Selon le règlement 2021/963, la base de données obligatoire dans chaque pays européen fournit des informations permettant de déterminer si le cheval est propre ou non à la consommation humaine. Cette base de données doit être vérifiée avant que le vétérinaire de l'abattoir ne prenne la décision d'envoyer la viande dans la chaîne alimentaire. Les États membres doivent veiller à ce que tous les opérateurs concernés et les autorités compétentes aient accès aux bases de données. Mais est-ce vraiment le cas ? Pas sûr. C'est sans doute l'un des problèmes. Dans le point (10) du règlement de 2021, la Commission européenne indique clairement que l'échange de données électroniques entre les Etats membres devrait être encouragé pour faciliter la traçabilité des équidés et les contrôles de l'intégrité de la base de données. Il y a urgence.  

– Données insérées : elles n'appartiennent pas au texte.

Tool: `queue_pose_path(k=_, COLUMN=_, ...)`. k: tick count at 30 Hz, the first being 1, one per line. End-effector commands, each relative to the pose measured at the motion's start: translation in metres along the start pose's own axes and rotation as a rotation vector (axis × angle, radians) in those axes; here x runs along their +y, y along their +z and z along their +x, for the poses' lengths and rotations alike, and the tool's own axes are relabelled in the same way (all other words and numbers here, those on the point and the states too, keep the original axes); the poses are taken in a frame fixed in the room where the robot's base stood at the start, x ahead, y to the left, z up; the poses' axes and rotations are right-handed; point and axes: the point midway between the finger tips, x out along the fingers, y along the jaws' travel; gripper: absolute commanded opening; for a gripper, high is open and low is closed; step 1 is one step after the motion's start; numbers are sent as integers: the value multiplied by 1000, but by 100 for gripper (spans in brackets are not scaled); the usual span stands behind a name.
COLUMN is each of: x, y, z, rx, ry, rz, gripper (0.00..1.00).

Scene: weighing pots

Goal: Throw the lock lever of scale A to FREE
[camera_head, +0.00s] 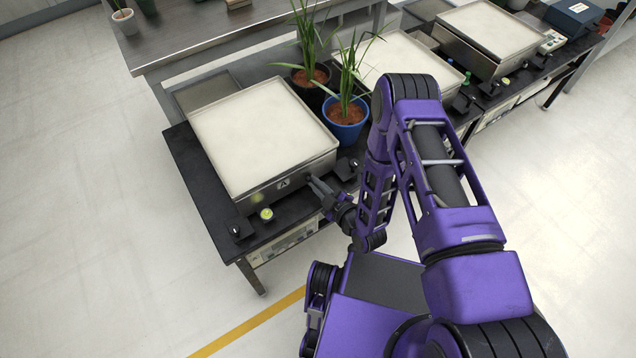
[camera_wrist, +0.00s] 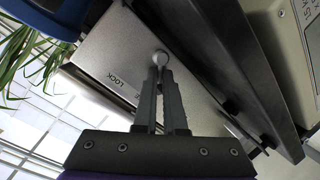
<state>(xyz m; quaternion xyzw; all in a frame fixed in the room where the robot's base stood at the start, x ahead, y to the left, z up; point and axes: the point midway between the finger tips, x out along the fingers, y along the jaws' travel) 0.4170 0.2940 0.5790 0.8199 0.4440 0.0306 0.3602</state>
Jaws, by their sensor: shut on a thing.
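Scale A (camera_head: 262,138) has a wide pale pan and a front face marked with an A. It stands on a black bench. My gripper (camera_head: 318,185) is at that front face, just right of the A. In the wrist view my gripper (camera_wrist: 160,68) has its two fingertips closed on the round-ended lock lever (camera_wrist: 161,57). The word LOCK (camera_wrist: 118,79) is printed on the metal plate beside the lever. Another marking near the left finger is mostly covered. In the head view the lever is too small and hidden to make out.
A plant in a blue pot (camera_head: 346,117) and one in a dark pot (camera_head: 312,77) stand right behind scale A. A second scale (camera_head: 392,58) is beyond them. A round yellow-green level (camera_head: 266,213) sits at the bench's front left. The floor at left is clear.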

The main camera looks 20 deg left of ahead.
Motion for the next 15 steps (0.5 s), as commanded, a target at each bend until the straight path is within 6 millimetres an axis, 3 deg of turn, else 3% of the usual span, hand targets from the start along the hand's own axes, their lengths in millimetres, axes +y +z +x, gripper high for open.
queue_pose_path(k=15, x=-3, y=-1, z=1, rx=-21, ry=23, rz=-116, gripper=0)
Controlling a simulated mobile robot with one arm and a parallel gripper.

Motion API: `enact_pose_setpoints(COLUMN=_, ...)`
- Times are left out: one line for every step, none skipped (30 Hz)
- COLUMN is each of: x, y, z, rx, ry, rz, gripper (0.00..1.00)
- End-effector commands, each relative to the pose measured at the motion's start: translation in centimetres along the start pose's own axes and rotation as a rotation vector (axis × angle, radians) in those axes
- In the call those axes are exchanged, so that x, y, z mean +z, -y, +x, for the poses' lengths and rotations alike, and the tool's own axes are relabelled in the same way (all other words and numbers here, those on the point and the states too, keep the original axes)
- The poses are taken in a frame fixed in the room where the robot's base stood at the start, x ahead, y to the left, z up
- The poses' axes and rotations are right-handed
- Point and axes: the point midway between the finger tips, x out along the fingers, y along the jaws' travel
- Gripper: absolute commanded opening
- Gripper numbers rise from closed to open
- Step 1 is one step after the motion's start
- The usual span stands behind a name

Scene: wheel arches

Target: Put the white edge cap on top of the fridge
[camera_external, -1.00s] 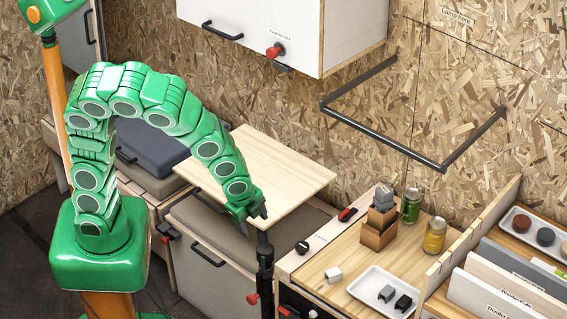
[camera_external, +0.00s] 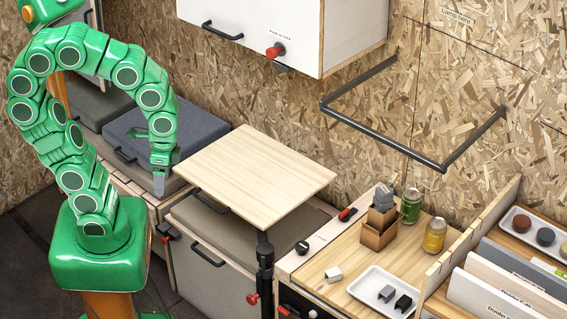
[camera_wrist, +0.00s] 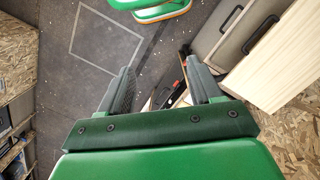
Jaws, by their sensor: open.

Nous avons aujourd’hui notamment besoin d'une base de données européenne interopérable. Elle permettrait d'accéder à des informations normalisées dans tous les pays de l'UE en libre accès. Cela représente, certes, beaucoup de travail pour la Commission européenne car il s’agit d’un projet informatique à gérer avec 27 Etats membres.  

Pour foodwatch, il n’y a pas à tergiverser : face aux trafics qui persistent en Europe, la transparence totale à travers toute l’Europe est la réponse la plus raisonnable. Nous voulons également que nos décideurs prennent les choses au sérieux au vu des risques et menaces que fait peser la fraude alimentaire. Les consommateurs européens ont le droit d'exiger d'être protégés contre ces pratiques frauduleuses. 

En France, une pétition interpellant les ministres de l’agriculture et de l’économie​​​​​​​, rassemblant plus de 57 000 signatures réclame plus de contrôles, plus de transparence, et des sanctions coercitives.